Earlier this year, IGX was allowed to trade gas from high-pressure, high-temperature areas such as deepwater deposits. The exchange traded as much as 600,000 cubic metres a day of gas supplied by ONGC in July and August, but the government diverted the fuel in September to CGD companies.
IGX is now looking to see if a part of Reliance-bp’s new production of 12 mcm per day is offered on IGX.
India’s existing formula to price APM gas — pegged to gas benchmarks US Henry Hub, National Balancing Point, Canada’s Alberta hub, and Russian gas — didn’t work initially for producers; now, it’s not working for CGD consumers, says an industry executive.
At $1.79 per mBtu — the price in the October 2020-March 2021 period — ONGC was losing money on gas sales as production costs were nearly double the sale price, says an ONGC executive.
CGD players were sitting pretty. Now, at $6.1 per mBtu, ONGC is making profit, but CGD players are facing declining margins. Retail prices have surged 70 per cent, hurting consumers. APM gas prices may rise to $9-$10 per mBtu in October 2022-March 2023, say industry executives.
Most of the APM gas is allotted to city gas facilities because they are the cheapest. Prices of APM gas for the April-September period more than doubled to a record $6.1 per mBtu, compared with October-March 2021. But it was still at a discount to the ceiling price of gas from high-temperature and high-pressure areas at $9.92 per mBtu and cheaper than gas produced from coal seams or coal bed methane gas at over $20 per mBtu. LNG secured under term contracts cost around $12-13 per mBtu, and spot LNG trades at over $40 per mBtu.

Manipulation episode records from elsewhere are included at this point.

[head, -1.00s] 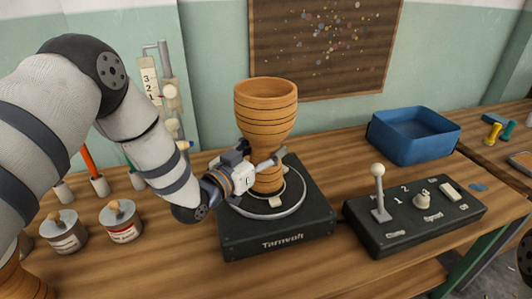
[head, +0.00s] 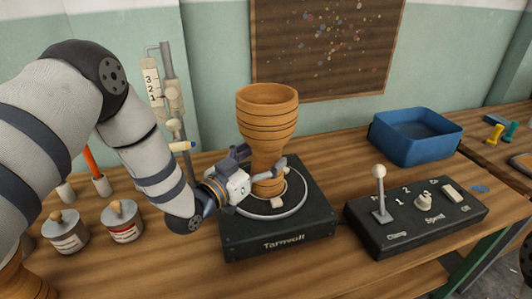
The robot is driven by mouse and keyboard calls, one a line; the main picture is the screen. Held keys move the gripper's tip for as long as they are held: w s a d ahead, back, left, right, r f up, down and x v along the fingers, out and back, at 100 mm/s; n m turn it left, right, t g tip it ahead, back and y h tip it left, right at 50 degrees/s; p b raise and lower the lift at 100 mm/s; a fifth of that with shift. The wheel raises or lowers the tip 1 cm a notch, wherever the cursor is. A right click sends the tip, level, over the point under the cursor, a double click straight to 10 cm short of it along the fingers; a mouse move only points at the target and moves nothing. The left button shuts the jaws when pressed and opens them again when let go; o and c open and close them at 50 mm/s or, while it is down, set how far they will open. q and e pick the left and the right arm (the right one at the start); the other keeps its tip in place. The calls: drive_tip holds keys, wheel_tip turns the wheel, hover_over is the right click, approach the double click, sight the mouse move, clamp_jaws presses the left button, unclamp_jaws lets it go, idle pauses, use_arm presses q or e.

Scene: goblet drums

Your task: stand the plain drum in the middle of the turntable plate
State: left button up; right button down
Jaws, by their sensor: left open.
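The plain drum (head: 267,110), a tan wooden goblet with dark ring lines, stands upright, wide bowl up, on the round turntable plate (head: 291,203). The plate sits on a black base (head: 280,243). The drum's foot looks close to the middle of the plate; my gripper hides part of it, so exact centring cannot be told. My left gripper (head: 258,166) is open at the drum's narrow lower part, with one finger on each side; contact cannot be told.
A black control box (head: 415,215) with a lever (head: 380,190) stands right of the turntable. A blue bin (head: 415,136) is behind it. Two cans (head: 122,222) stand at left. A gauge post (head: 170,100) rises behind my left arm. An orange-brown object (head: 22,282) shows at lower left.

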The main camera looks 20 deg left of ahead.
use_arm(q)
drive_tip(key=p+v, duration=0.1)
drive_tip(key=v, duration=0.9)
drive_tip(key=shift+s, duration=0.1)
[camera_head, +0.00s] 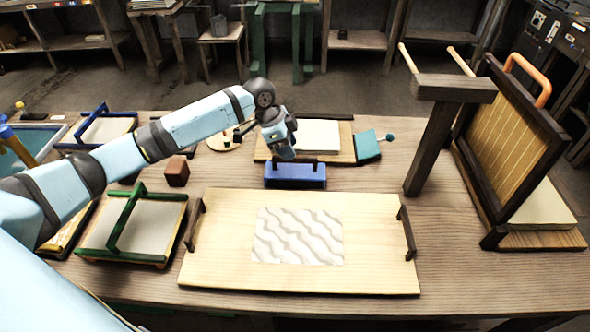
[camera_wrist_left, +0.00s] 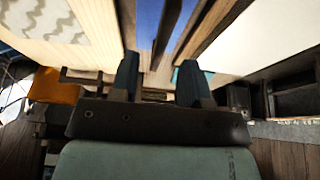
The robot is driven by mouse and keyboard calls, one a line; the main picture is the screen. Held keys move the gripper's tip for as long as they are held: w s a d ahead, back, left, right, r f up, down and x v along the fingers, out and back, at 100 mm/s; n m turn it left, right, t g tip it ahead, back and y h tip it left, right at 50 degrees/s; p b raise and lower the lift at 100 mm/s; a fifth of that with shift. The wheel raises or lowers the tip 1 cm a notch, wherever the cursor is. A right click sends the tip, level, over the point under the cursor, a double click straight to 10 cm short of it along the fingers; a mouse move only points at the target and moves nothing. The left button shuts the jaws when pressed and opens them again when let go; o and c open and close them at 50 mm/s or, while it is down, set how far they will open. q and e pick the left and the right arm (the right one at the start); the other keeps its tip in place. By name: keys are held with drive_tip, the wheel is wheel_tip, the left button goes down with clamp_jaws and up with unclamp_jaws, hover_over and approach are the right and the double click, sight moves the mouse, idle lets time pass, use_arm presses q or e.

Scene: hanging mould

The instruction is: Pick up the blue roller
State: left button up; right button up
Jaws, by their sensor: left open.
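A low, long blue piece (camera_head: 295,177) with a dark edge lies behind the pale board, at the middle of the table. It is the likeliest blue roller, but no round shape shows. My left gripper (camera_head: 284,153) points down just above it and hides part of its top. In the left wrist view, the gripper's two fingers (camera_wrist_left: 158,82) are apart with nothing seen held between them. A blue surface (camera_wrist_left: 163,22) with dark bars lies beyond the fingertips. Whether the fingers touch it cannot be told. My right gripper is in neither view.
A pale board (camera_head: 225,272) with a wavy grey-white panel and dark side handles fills the front middle. A green-framed tray (camera_head: 110,253) and a brown cube (camera_head: 177,172) stand to the left. A dark post (camera_head: 433,150) and hanging framed mould (camera_head: 510,140) stand at right.

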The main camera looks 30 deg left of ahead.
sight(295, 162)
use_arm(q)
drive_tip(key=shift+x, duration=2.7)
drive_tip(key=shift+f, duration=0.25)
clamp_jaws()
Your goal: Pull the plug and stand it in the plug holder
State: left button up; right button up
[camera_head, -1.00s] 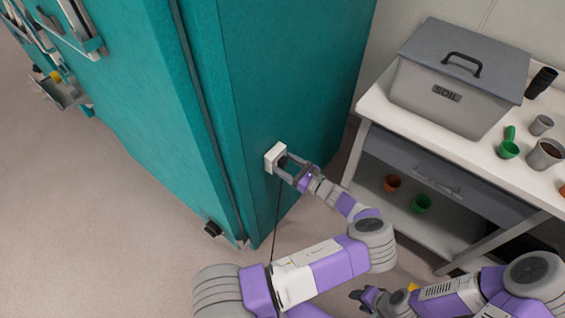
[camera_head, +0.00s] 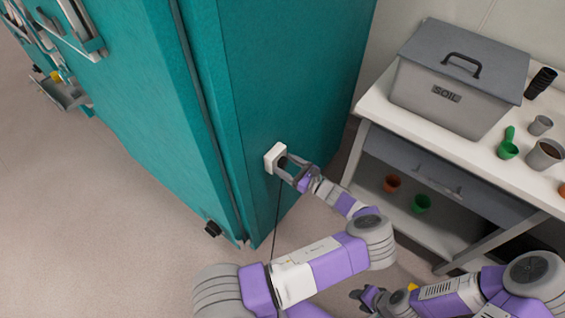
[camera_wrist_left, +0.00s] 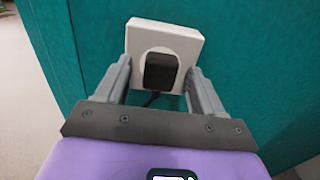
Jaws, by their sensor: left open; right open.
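The black plug (camera_wrist_left: 160,72) sits in the white wall socket (camera_wrist_left: 190,42) on the side of the teal chamber. In the head view the socket (camera_head: 273,153) shows, with the plug mostly hidden by my gripper. A dark cord (camera_head: 277,215) hangs below it. My left gripper (camera_wrist_left: 160,78) is open, one finger on each side of the plug, with a visible gap on both sides. It also shows at the socket in the head view (camera_head: 289,168). My right gripper (camera_head: 362,300) is open and empty, low at the bottom of the head view. I cannot make out the plug holder.
The teal chamber (camera_head: 290,70) fills the middle. On the right a white bench (camera_head: 480,150) carries a grey soil bin (camera_head: 440,100), a green scoop (camera_head: 508,148) and cups. Pots stand on its lower shelf. The floor at the left (camera_head: 80,220) is clear.

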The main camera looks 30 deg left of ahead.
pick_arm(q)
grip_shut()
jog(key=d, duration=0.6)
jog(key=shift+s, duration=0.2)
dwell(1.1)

Separately, IGX will apply to the Petroleum and Natural Gas Regulatory Board this month for permission to launch a new contract to trade LNG at four import terminals — Dahej (Gujarat), Ennore (Chennai), Mundra (Kutch), and Hazira (Surat). It currently trades LNG in regassified form on a delivered basis.
Under the new contract, LNG will be shipped in trucks to consumers from special bays at import facilities that lack pipeline connectivity. Transporters, industries, and consumers in southern states that lack access to pipelines are expected to use this contract, observes Mediratta.